The Communication Workers of America set its sights upon tech and gaming workers, and new belt notches, which are a part of the CODE-CWA (Coalition to Organize Digital Employees) initiative, continue to appear. The video game and comic book realms remain in the union’s sights, as do digital media employees.
The CWA’s now attempting to bump elbows with Microsoft. The company is on the cusp of finishing its acquisition of video-game company Activision Blizzard, which saw its workers vote to join the CWA’s Game Workers Alliance. Microsoft has now made a public declaration of intending to collaborate with unions, to avoid “public disputes.” Microsoft President Brad Smith declared that the company will recognize workers’ legal right to organize, and in a blog post, Smith laid out loose guidelines of how he views the collaboration process, which includes a pledge to not oppose the organizing process.
Exactly how Microsoft’s new approach reflects upon the tech industry remains to be seen, but the new stance seemingly reflects a desire to project a lack of hostility toward unions. Whether that affects the level of union activity in tech is anyone’s guess.
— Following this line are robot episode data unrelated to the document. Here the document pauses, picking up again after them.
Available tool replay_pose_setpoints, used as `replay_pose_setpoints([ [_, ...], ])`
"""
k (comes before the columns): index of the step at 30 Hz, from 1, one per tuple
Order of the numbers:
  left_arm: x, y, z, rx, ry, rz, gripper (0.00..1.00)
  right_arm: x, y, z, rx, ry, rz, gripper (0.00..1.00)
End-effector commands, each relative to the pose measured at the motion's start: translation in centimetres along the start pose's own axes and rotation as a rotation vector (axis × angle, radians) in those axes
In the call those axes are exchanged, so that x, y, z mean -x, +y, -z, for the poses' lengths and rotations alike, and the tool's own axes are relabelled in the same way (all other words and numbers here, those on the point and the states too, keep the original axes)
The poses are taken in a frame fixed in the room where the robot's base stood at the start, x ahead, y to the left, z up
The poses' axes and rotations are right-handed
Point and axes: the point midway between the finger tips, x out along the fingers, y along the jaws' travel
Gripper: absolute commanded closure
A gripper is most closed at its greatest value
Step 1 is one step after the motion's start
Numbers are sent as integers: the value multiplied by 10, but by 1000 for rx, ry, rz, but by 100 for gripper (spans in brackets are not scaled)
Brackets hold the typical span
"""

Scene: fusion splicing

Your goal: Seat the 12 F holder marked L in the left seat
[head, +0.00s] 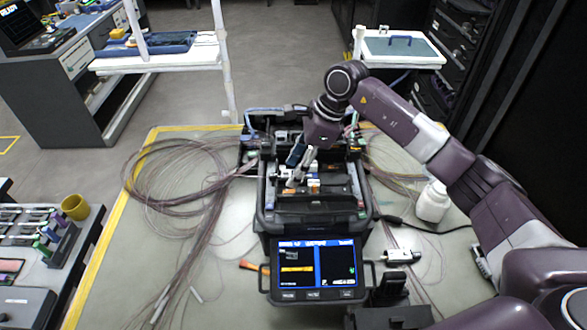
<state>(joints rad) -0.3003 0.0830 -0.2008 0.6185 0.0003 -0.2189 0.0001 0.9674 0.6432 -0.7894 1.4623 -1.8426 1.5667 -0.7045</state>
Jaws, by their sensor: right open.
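The fusion splicer (364,212) stands on the table in the middle of the view, with its top open and its lit screen (315,268) facing me. My right arm reaches in from the right. Its gripper (300,172) is open, pointing down over the splicer's seat area, and it hides part of that area. Small white and orange parts (314,185) show by the fingertips. I cannot make out an L mark, nor tell which part is the 12 F holder or whether the left seat is filled. My left gripper is not in view.
Loose fibre coils (165,175) spread left of the splicer. A white bottle (432,202) and a small silver device (402,257) stand to the right. A rack of coloured pieces (60,245) and a yellow cup (75,206) are at far left.

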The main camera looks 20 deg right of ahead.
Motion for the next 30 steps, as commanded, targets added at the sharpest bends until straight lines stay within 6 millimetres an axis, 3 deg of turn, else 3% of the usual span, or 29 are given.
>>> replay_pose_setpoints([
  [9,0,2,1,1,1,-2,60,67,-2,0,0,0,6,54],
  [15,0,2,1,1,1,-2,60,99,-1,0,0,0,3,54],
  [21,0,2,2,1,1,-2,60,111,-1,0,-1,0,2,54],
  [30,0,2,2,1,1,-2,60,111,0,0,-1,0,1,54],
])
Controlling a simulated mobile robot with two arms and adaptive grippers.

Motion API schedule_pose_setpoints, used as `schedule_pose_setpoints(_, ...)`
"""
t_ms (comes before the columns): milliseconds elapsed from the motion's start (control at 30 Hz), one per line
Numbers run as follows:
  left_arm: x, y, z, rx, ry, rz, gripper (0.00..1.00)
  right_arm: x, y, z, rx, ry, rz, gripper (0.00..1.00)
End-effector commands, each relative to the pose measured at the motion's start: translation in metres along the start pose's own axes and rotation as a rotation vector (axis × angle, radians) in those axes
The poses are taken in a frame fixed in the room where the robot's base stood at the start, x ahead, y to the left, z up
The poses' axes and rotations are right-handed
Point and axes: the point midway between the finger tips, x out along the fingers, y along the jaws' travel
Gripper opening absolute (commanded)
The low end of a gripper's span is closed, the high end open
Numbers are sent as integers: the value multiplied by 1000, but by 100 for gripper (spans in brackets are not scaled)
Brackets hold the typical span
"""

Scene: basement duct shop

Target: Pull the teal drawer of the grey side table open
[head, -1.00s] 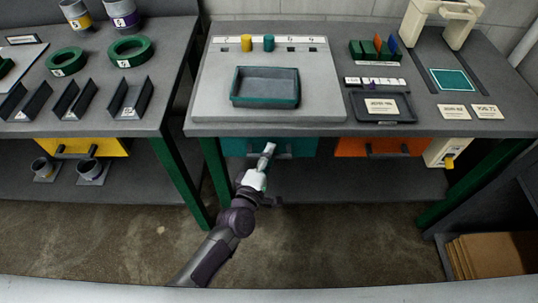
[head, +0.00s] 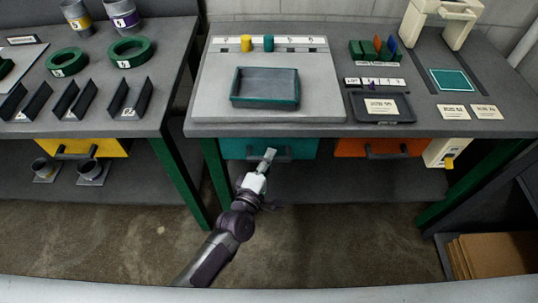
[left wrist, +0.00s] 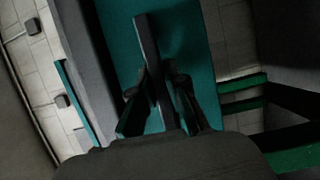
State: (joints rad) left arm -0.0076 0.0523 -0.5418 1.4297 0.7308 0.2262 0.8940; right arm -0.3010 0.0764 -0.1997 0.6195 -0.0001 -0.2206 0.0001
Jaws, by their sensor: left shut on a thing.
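The grey side table (head: 420,122) stands at centre right. Its teal drawer (head: 236,148) hangs under the left part of the top, with a dark bar handle (head: 284,154). In the left wrist view the teal front (left wrist: 190,40) fills the middle, and the handle (left wrist: 149,45) runs between the fingers. My left gripper (head: 268,157) is at the handle and shut on it; its fingers also show in the left wrist view (left wrist: 160,88). The drawer's inside is hidden; it looks at most slightly out. My right gripper is not in view.
An orange drawer (head: 350,147) sits right of the teal one. A teal-rimmed tray (head: 265,102) rests on the top. A green leg (head: 215,172) stands left of my arm. Cardboard (head: 490,255) lies at lower right. The floor before the drawer is clear.

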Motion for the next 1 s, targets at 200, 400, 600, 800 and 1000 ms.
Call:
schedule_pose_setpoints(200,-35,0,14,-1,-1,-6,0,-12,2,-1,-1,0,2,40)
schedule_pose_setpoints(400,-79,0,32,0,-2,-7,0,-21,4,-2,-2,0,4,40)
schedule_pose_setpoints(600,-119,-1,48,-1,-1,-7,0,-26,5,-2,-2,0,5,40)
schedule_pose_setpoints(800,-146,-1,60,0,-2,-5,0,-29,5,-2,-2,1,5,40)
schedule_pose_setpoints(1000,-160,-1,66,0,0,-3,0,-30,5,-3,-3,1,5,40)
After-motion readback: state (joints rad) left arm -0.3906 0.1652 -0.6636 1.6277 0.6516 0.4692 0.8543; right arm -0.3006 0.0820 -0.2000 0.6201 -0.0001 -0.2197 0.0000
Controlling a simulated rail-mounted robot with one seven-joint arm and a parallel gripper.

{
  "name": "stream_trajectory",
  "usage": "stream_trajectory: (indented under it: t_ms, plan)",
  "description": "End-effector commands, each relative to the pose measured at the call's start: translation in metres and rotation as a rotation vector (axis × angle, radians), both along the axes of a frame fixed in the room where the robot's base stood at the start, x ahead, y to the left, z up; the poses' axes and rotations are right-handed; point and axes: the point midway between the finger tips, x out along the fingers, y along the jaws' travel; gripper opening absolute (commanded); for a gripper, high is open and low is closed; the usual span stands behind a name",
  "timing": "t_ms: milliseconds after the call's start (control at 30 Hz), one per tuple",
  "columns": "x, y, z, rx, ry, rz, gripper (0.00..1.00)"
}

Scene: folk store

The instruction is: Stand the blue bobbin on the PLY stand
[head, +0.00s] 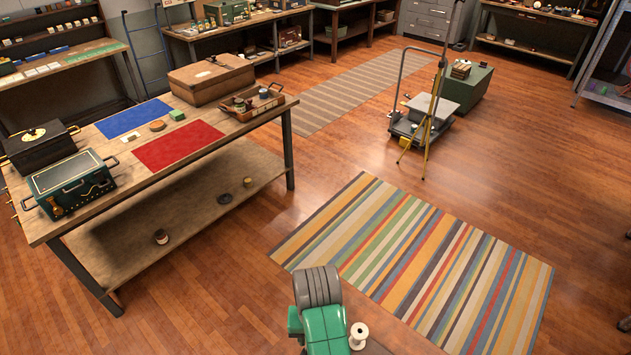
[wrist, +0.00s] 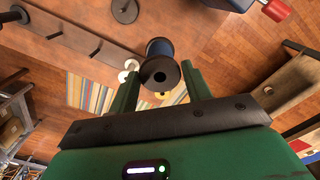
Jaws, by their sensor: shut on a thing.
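The blue bobbin (wrist: 159,47) has a blue wound middle and dark end flanges. In the wrist view it sits between the fingertips of my gripper (wrist: 162,74), which is shut on it. One flange with a dark centre hole faces the wrist camera. In the head view my green arm (head: 325,328) is at the bottom middle; its fingertips and the blue bobbin are hidden there. No PLY label is readable. A dark round base with a post (wrist: 125,10) shows at the top of the wrist view; I cannot tell whether it is the PLY stand.
A white spool (head: 358,333) stands beside my arm. A brown bar with dark pegs (wrist: 88,42) lies left in the wrist view, and a red-ended object (wrist: 276,9) at top right. A workbench (head: 110,196) stands left; the striped rug (head: 420,262) is clear.

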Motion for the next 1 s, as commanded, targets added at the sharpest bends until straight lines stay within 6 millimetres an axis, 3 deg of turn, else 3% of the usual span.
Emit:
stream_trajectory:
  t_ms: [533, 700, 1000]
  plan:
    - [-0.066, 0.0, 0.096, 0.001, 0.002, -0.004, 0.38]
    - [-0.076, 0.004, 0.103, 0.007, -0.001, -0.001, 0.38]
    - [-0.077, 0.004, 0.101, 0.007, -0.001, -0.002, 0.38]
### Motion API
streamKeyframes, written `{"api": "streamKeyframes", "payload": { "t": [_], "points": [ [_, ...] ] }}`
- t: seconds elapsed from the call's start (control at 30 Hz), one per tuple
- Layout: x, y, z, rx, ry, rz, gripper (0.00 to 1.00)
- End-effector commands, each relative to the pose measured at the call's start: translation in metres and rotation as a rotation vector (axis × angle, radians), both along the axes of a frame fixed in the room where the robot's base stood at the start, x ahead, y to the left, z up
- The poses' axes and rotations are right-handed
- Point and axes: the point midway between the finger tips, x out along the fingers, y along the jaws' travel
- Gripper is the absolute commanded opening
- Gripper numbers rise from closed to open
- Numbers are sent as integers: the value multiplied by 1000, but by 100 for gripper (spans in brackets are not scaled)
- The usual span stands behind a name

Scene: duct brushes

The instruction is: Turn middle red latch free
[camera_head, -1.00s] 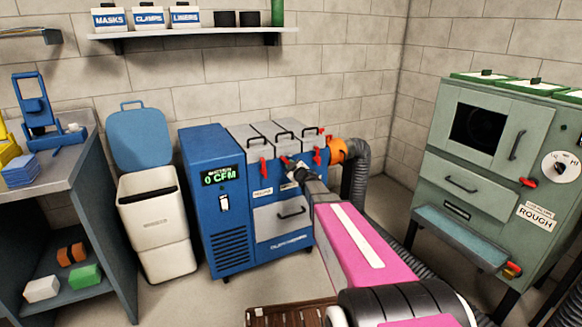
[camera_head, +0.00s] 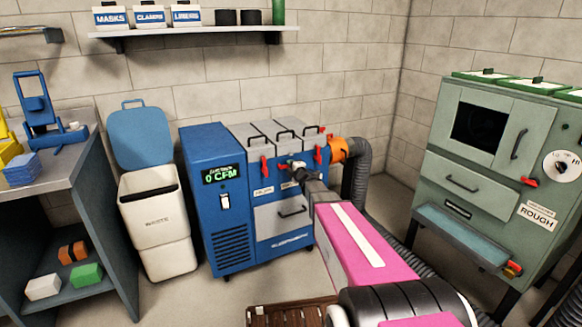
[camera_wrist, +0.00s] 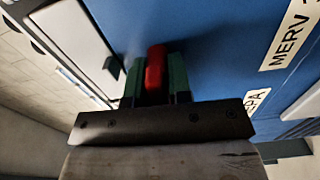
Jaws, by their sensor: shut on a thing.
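The blue filter unit (camera_head: 207,215) stands against the wall, with three grey-topped filter sections on top. Red latches sit along its upper front edge: the left latch (camera_head: 264,168) and the right latch (camera_head: 318,158) hang roughly vertical. The middle latch is mostly hidden behind my gripper (camera_head: 295,168) in the head view. In the wrist view a red latch (camera_wrist: 156,68) sits between the green finger pads of my gripper (camera_wrist: 158,78). The fingers are closed on it, close to the blue front panel. Its pivot is not clearly visible.
The unit's display (camera_head: 221,174) reads 0 CFM. An orange collar (camera_head: 338,150) and grey hose (camera_head: 358,175) are at its right. A white bin (camera_head: 158,230) stands left; a green cabinet (camera_head: 480,150) stands right. A wooden pallet (camera_head: 290,314) lies on the floor in front.

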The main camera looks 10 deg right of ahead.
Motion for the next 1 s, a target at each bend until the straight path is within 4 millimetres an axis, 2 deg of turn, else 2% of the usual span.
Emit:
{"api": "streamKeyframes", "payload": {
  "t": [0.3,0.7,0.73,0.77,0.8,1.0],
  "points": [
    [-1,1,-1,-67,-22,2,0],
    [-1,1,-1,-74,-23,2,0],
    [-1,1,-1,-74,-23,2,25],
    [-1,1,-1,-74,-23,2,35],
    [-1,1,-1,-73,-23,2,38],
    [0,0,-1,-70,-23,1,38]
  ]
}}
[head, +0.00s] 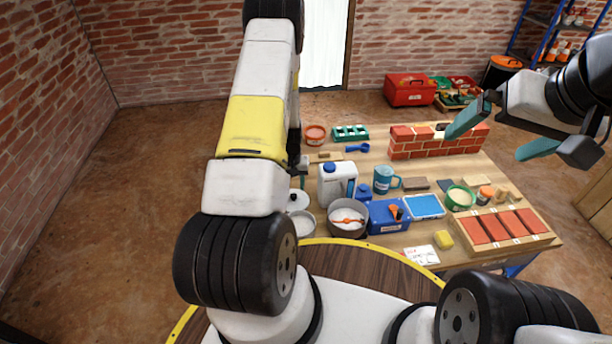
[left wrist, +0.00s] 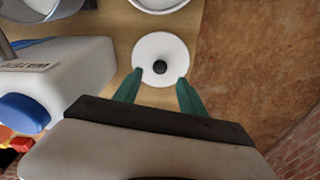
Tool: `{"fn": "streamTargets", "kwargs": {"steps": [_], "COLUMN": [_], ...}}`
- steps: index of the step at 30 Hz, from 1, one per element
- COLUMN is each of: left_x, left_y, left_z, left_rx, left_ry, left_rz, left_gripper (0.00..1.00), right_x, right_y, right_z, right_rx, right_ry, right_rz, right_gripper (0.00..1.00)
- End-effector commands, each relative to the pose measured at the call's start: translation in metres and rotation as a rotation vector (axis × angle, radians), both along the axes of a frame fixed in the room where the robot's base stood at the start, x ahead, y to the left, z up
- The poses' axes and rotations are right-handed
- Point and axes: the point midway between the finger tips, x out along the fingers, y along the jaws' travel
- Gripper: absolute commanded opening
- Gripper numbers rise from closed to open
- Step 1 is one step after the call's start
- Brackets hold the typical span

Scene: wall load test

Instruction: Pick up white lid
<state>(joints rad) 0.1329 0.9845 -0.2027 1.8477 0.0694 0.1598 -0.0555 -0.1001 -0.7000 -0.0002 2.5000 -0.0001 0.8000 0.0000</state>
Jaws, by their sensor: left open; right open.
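The white lid (left wrist: 161,48) is a round disc with a black knob in its middle. It lies on the wooden table. In the left wrist view it sits just beyond my open left gripper (left wrist: 157,90), whose two green fingertips point at its near edge. In the head view the lid (head: 298,201) shows partly beside my left arm, left of a white jug. My left gripper (head: 301,178) is largely hidden behind that arm there. My right gripper (head: 492,134) is open and empty, raised over the right side of the table by the brick wall.
A white jug with a blue cap (head: 337,184) stands close right of the lid. A grey bowl (head: 347,219), a white bowl (head: 303,224) and a blue box (head: 388,217) are near it. The table's left edge is close to the lid.

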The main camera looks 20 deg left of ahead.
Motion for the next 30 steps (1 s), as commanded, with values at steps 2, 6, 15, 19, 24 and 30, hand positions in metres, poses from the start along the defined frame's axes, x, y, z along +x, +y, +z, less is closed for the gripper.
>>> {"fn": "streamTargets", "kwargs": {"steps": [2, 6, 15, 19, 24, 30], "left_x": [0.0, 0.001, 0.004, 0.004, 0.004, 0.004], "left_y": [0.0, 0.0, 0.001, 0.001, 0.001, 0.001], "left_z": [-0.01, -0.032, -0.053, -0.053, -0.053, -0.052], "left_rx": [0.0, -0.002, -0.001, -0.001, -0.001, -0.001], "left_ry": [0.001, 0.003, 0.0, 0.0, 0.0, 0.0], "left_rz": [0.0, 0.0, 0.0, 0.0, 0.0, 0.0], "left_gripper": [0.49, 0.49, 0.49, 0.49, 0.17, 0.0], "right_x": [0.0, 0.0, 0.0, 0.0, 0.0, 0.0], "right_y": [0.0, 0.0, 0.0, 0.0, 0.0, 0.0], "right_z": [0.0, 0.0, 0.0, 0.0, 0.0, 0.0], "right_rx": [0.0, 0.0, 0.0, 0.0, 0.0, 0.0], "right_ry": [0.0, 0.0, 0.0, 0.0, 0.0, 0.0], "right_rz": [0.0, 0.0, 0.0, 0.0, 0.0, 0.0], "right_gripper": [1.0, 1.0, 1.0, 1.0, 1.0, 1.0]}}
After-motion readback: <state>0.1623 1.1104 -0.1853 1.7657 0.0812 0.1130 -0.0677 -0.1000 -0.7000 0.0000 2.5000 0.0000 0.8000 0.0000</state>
What is more certain, however, is that a return-to-the-office remains out of the question for some workers. Contractors for Google Maps threatened to strike (as part of the Alphabet Workers Union) ahead of a scheduled return and received a 90-day extension.
Over at Vox Media, workers are tiptoeing toward a possible strike (while belonging to the Writers Guild of America, East) for the publisher of The Verge and Eater. And a California IATSE local now claims about 5,000 members within its animation guild.